== Data for this exercise ==
☆ ☆ ☆

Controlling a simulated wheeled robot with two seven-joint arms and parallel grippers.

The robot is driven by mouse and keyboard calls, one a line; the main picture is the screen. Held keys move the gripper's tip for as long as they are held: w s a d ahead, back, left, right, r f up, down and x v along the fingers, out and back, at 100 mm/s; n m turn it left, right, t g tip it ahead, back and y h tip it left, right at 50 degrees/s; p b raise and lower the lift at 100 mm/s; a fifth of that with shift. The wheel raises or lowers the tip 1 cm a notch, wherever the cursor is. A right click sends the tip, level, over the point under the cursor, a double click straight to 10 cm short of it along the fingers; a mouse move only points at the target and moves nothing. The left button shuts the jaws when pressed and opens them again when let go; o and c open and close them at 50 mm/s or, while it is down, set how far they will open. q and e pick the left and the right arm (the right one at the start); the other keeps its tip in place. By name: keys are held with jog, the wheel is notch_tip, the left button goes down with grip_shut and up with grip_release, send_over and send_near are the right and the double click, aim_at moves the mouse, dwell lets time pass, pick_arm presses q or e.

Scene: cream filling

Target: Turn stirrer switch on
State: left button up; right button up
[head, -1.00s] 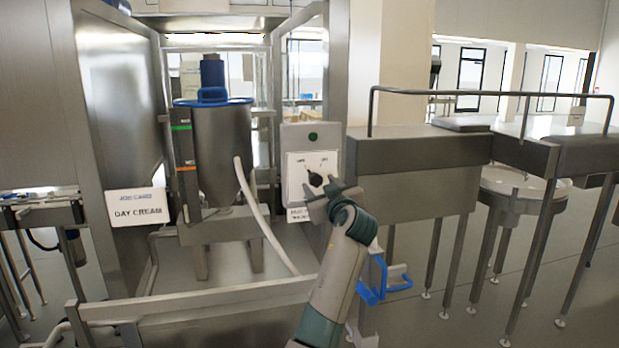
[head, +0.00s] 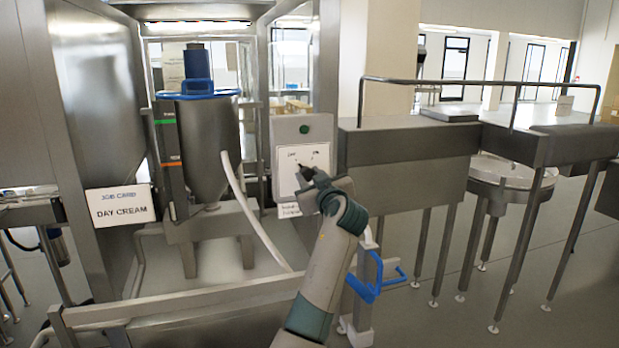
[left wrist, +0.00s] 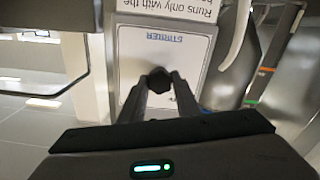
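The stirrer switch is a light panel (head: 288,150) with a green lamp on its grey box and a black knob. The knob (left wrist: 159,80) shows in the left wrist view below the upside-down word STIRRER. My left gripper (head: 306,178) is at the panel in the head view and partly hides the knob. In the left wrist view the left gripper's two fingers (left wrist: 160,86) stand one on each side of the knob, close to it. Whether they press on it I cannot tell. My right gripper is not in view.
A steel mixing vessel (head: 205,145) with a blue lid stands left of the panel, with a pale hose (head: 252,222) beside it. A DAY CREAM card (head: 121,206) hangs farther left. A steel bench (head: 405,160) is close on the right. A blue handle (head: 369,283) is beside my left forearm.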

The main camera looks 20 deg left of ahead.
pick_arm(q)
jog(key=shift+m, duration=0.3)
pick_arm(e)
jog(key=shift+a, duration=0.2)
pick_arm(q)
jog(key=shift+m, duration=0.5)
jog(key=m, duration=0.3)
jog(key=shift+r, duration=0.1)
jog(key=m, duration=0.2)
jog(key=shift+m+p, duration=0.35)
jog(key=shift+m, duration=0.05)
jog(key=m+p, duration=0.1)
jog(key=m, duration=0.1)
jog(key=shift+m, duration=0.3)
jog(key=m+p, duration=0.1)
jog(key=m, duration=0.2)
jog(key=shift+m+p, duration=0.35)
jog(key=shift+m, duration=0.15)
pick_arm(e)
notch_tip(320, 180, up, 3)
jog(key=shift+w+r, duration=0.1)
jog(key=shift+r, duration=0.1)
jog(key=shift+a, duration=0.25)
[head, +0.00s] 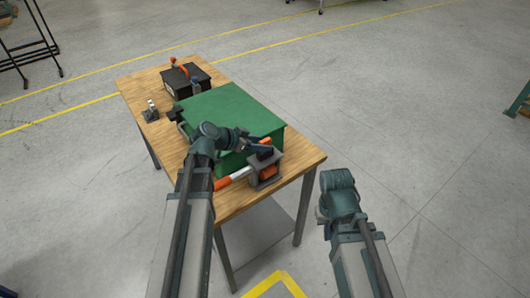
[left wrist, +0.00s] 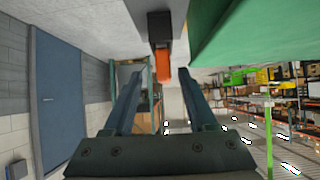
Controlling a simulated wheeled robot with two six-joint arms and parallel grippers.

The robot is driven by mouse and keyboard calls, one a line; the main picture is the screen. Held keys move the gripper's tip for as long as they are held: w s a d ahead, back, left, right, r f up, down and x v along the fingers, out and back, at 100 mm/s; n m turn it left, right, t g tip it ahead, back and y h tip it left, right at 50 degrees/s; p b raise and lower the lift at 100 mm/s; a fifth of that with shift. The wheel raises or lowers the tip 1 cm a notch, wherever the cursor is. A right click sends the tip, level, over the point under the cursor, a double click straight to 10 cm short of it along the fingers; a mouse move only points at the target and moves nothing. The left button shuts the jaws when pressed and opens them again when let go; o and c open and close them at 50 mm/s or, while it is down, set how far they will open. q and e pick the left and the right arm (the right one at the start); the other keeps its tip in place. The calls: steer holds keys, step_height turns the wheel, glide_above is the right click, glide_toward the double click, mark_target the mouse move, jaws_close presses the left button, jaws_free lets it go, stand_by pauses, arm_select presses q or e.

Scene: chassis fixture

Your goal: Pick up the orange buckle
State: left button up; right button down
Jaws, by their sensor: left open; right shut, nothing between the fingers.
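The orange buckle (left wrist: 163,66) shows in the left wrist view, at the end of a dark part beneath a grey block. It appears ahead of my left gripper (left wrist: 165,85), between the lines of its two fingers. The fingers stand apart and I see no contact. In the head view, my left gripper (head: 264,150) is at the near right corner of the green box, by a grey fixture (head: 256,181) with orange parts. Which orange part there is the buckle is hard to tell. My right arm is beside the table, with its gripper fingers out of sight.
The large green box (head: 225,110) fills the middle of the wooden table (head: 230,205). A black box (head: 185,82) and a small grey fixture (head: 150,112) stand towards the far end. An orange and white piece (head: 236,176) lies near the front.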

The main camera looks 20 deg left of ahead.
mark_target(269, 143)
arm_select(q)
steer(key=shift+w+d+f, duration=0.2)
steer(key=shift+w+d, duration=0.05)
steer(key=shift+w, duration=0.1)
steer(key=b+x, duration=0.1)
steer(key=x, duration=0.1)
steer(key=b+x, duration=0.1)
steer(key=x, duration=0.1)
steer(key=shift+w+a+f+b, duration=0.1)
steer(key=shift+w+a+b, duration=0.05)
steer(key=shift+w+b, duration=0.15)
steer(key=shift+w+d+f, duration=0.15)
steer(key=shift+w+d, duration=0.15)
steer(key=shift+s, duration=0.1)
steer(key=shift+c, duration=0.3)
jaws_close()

☆ ☆ ☆

== Task ==
Copy whichever lines in the listing above contain the word "Scene".

== Exercise response ==
Scene: cream filling
Scene: chassis fixture

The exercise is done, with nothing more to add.